Another limitation involves the challenge of scaling the primitive inventory to account for the nuances of the full lexicon. While primitives successfully define basic, concrete concepts and simple actions, they often struggle to capture the rich metaphorical extensions and cultural shading found in thousands of complex lexical items. Critics argue that achieving true semantic completeness would require an inventory of primitives so large that it loses its explanatory power and cognitive economy. Furthermore, the theory often struggles with polysemy—the existence of multiple related meanings for a single word. Decomposing polysemous words into unique primitive bundles may create overly complex and unwieldy representations, suggesting that perhaps meaning is better modeled dynamically, using prototype theory or frame semantics, rather than static, atomic building blocks.

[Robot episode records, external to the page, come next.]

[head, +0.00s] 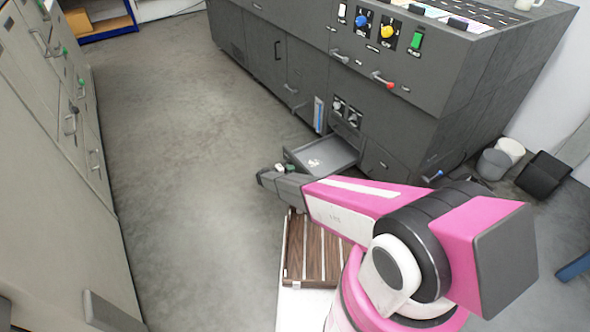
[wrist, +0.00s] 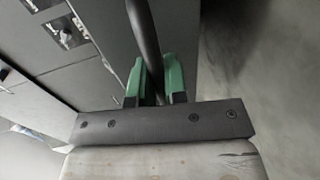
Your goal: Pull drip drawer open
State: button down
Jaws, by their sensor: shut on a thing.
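The drip drawer (head: 330,151) is a grey shallow tray low in the front of the dark grey machine. It stands pulled out from the front, with its inside showing and a small pale patch on its floor. My gripper (head: 281,167) is at the drawer's outer front edge. In the wrist view, the green fingers of my gripper (wrist: 154,82) are closed on either side of a dark bar handle (wrist: 143,35). The handle is hidden behind my gripper in the head view.
The machine (head: 390,110) has knobs, switches and handles above the drawer. A wooden slatted pallet (head: 296,250) lies near my arm. Grey cabinets (head: 50,150) line the left side. Bins (head: 494,163) stand at the right. The floor (head: 180,130) between cabinets and machine is clear.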

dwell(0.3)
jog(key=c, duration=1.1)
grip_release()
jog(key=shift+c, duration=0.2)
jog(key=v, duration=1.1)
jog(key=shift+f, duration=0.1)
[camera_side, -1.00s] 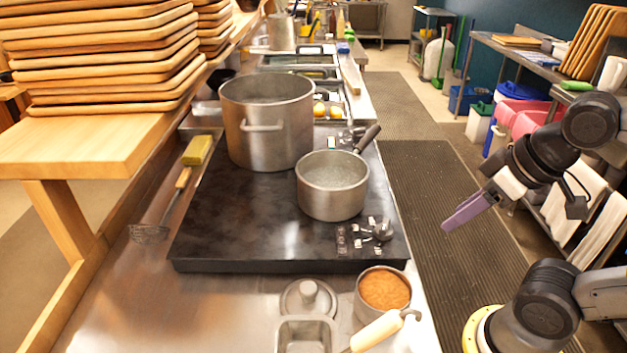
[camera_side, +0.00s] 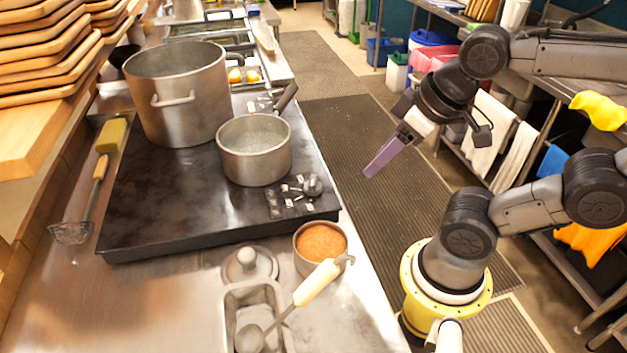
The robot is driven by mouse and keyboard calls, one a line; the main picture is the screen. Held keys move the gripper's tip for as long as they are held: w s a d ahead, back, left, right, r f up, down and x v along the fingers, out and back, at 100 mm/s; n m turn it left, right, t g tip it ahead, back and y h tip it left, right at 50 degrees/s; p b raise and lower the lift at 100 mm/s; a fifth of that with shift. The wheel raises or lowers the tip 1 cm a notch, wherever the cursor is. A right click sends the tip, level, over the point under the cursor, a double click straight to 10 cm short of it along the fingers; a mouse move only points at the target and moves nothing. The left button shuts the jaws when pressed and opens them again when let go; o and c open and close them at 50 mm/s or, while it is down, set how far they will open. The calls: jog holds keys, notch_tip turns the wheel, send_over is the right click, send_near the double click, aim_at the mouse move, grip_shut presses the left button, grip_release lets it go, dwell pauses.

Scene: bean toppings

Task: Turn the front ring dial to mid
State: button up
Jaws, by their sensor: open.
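The front ring dial (camera_side: 313,186) is a small metallic knob at the front right of the black cooktop (camera_side: 150,215). Small white marks sit around its left side, too small to read, so I cannot tell its setting. My gripper (camera_side: 370,174) has purple fingers pointing down and left. It is open and empty, over the floor mat to the right of the dial, apart from the dial and the cooktop. The fingers overlap in this view, so the gap between them is hidden.
A saucepan (camera_side: 254,165) stands just behind the dial, its dark handle pointing back right. A large pot (camera_side: 180,105) stands behind left. In front are a small pot of beans (camera_side: 320,243), a ladle (camera_side: 316,284), a lid (camera_side: 248,266) and a metal pan (camera_side: 285,335).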

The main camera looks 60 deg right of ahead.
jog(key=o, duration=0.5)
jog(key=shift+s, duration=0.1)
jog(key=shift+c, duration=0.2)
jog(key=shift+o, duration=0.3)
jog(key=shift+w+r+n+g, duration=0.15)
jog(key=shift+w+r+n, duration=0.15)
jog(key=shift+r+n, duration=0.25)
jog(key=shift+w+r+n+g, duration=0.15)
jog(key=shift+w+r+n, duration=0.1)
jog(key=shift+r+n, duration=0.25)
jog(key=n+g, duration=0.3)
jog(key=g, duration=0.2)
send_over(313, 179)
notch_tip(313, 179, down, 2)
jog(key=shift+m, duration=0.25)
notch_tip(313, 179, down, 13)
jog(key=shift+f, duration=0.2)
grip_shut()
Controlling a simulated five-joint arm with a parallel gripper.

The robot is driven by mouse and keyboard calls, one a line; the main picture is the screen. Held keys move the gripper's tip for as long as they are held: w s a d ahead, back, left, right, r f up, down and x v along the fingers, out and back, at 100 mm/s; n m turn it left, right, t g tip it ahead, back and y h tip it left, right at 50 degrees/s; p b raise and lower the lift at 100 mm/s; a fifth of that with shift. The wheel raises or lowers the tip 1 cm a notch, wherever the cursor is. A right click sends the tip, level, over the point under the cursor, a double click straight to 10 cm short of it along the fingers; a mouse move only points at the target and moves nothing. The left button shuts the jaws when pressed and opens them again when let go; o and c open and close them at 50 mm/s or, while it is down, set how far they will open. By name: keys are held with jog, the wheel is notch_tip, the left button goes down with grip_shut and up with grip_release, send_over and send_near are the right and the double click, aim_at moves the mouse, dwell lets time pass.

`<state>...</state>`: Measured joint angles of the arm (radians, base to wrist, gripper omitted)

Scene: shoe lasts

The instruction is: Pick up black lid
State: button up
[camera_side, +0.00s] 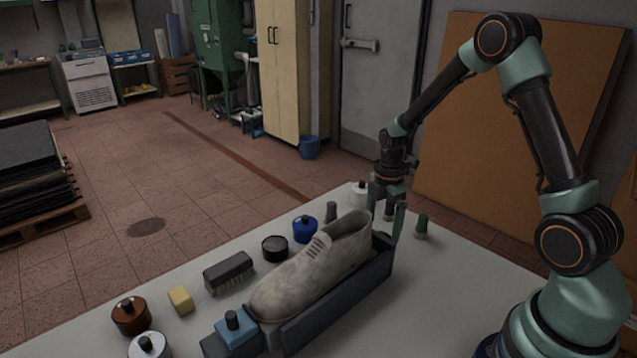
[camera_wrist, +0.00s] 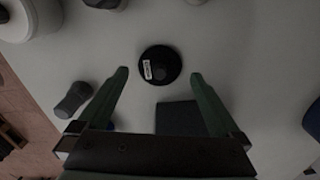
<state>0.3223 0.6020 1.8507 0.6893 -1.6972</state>
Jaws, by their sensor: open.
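The black lid (camera_wrist: 161,66) is a round black disc with a small white label on its left part. In the wrist view it lies on the pale table, between and slightly beyond the two green fingertips. My gripper (camera_wrist: 160,74) is open, with one finger to each side of the lid and nothing held. In the side view my gripper (camera_side: 387,217) points down near the far end of the shoe. I cannot make out the lid for certain there. A dark round tin (camera_side: 275,248) stands left of the shoe.
A white jar (camera_side: 360,193), a blue jar (camera_side: 305,230) and a green-topped bottle (camera_side: 421,227) stand nearby. A brush (camera_side: 229,272) and yellow block (camera_side: 180,299) lie left. The table's right part is clear.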

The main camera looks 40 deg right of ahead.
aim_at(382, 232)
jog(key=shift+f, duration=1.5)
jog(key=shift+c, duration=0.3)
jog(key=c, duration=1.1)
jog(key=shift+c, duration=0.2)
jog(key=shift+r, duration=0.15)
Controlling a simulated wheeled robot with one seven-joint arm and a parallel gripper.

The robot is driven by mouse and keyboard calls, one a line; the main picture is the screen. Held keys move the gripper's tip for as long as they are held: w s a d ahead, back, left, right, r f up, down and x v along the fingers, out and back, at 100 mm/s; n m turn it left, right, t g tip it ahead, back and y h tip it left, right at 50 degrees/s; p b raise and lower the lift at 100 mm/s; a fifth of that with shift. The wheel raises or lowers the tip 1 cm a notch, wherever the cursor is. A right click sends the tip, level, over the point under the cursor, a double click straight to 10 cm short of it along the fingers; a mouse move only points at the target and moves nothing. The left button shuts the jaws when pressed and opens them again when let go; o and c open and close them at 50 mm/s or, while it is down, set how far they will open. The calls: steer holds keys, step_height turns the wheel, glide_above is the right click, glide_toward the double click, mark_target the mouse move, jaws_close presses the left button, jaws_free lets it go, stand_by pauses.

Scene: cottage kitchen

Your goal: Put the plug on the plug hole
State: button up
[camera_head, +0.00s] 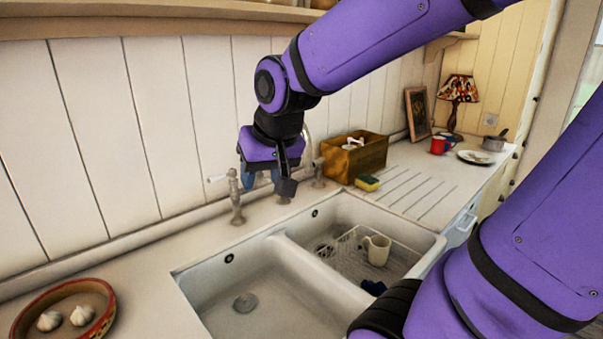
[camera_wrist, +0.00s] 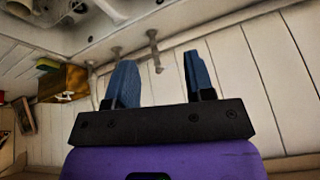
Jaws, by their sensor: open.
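The double white sink (camera_head: 290,240) lies below my gripper in the head view. A round grey piece (camera_head: 245,302) sits on the floor of the left basin; I cannot tell whether it is the plug or a bare plug hole. A dark round drain (camera_head: 325,250) shows in the right basin. My gripper (camera_head: 262,178) is above the back edge of the sink, by the taps, well above both basins. Its blue fingers are apart with nothing between them, as the wrist view also shows (camera_wrist: 158,62).
Taps (camera_head: 235,197) stand behind the sink. The right basin holds a wire rack, a cream mug (camera_head: 377,250) and a dark blue item (camera_head: 373,287). A wooden box (camera_head: 352,155) and sponge (camera_head: 367,183) are right of the taps. A garlic bowl (camera_head: 65,312) is front left.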

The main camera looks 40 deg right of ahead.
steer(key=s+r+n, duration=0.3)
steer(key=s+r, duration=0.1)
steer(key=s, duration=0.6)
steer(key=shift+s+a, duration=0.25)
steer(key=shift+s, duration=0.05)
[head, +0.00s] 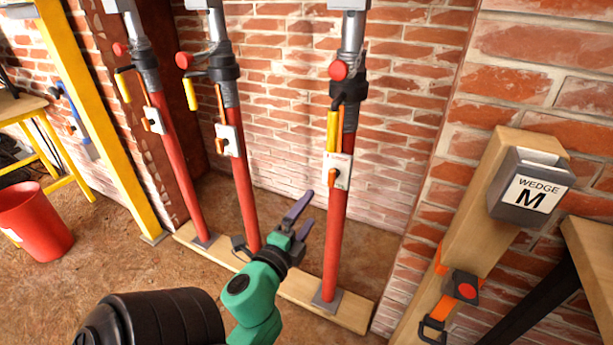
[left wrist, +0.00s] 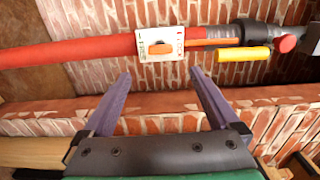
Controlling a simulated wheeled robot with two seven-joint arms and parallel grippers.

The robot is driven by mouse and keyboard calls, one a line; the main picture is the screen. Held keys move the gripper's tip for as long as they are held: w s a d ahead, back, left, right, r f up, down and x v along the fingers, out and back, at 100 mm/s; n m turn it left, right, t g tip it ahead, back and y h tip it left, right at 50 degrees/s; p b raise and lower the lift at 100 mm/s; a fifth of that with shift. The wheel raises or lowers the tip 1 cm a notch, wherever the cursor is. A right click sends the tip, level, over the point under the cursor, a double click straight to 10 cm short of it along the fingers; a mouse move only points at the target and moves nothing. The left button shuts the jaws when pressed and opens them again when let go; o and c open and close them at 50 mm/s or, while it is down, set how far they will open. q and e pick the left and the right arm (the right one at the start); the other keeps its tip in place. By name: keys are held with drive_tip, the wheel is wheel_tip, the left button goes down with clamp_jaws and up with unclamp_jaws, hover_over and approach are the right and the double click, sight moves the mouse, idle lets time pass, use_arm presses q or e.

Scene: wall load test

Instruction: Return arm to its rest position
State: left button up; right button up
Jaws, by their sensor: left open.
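My left gripper (head: 305,211), with purple fingers on a green wrist, is open and empty. In the head view it is just left of the lower red tube of the rightmost prop (head: 334,235), and a gap shows between them. In the left wrist view the two spread fingers (left wrist: 165,90) point toward a red prop (left wrist: 70,52) that crosses the picture. A white box with an orange lever (left wrist: 160,43) and a yellow handle (left wrist: 243,54) lie beyond the fingertips. Nothing is between the fingers. My right gripper is not in view.
Two more red props (head: 177,170) (head: 240,175) stand to the left on a wooden sole plate (head: 290,284), before a brick wall (head: 290,100). A yellow post (head: 95,110) and a red bucket (head: 33,222) are at left. A "WEDGE M" box (head: 530,190) hangs on a timber at right.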

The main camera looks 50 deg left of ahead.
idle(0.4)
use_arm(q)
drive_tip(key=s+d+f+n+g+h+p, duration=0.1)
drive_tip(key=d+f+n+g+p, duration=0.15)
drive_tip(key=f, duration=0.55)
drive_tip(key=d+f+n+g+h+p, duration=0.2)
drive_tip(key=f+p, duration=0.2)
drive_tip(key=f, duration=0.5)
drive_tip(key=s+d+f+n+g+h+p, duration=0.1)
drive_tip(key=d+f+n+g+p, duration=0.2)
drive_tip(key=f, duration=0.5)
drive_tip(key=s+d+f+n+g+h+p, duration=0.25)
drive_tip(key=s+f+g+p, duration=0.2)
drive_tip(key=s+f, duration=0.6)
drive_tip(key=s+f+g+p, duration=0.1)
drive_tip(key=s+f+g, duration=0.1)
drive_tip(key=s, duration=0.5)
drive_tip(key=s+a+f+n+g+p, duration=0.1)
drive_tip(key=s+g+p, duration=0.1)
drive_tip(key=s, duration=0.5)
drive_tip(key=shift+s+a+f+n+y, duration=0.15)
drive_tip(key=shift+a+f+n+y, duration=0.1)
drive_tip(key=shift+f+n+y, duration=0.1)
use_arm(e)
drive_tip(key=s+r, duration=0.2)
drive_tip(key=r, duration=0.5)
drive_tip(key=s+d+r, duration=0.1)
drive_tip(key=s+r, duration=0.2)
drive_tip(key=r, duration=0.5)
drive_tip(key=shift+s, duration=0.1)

Looking toward future research, the concept of the semantic primitive is likely to evolve, integrating insights from neuroscience and cognitive linguistics. Future directions involve merging the decompositional approach with embodied cognition, exploring how physical experience and sensorimotor processes might constrain or give rise to the universal primitives (e.g., grounding primitives like ‘MOVE’ and ‘TOWARDS’ in bodily experience). Moreover, advances in neuroimaging may eventually provide clearer evidence regarding whether semantic processing necessarily involves the activation of atomic conceptual components. Ultimately, the search for the fundamental building blocks of meaning continues to be a central, driving force in psychology and linguistics, aiming to uncover the innate conceptual machinery that underlies humanity’s most complex achievement: natural language communication.